Slate’s preorder deposit is $300 and is explicitly designated as non-refundable. That is not a trivial commitment to ask of a customer before a vehicle has entered production. The journalism surrounding that commitment should reflect its weight.
What I Actually Hope For
I genuinely hope Slate succeeds. More competition in the entry-level vehicle segment benefits consumers. Lower prices benefit working families. Domestic manufacturing jobs benefit communities. A proven case that simplified electric vehicles can be built profitably in America benefits the broader industry. I want all of those outcomes.
But hope is not journalism. Public relations is not journalism.

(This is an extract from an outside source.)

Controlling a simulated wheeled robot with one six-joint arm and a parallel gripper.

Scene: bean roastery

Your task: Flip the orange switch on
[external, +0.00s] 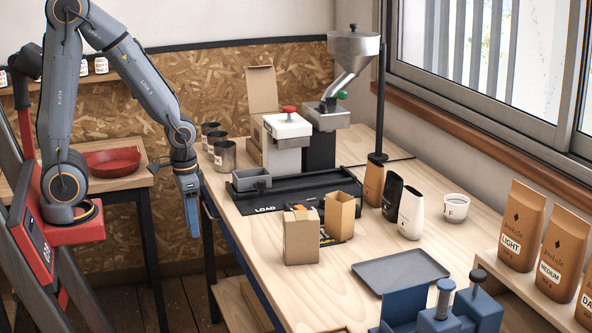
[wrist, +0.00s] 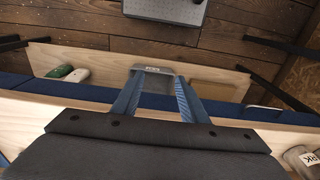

Repeating the press release and accepting gifts is not journalism.
Journalism is asking the difficult question before the money changes hands, not after. Journalism provides the context that turns a press briefing into a complete picture. Journalism is telling consumers what they are buying, who is actually selling it, what the real risks are, and what the global marketplace really looks like.
The Slate truck may be exactly what it claims to be. It may become the affordable, reliable, American-made electric truck that hundreds of thousands of buyers have been waiting for. I hope it is.
But until it has proven manufacturing at scale, demonstrated parts availability and service capacity, established real-world reliability data, and built a resale market that protects buyers’ equity, consumers deserve more than enthusiasm.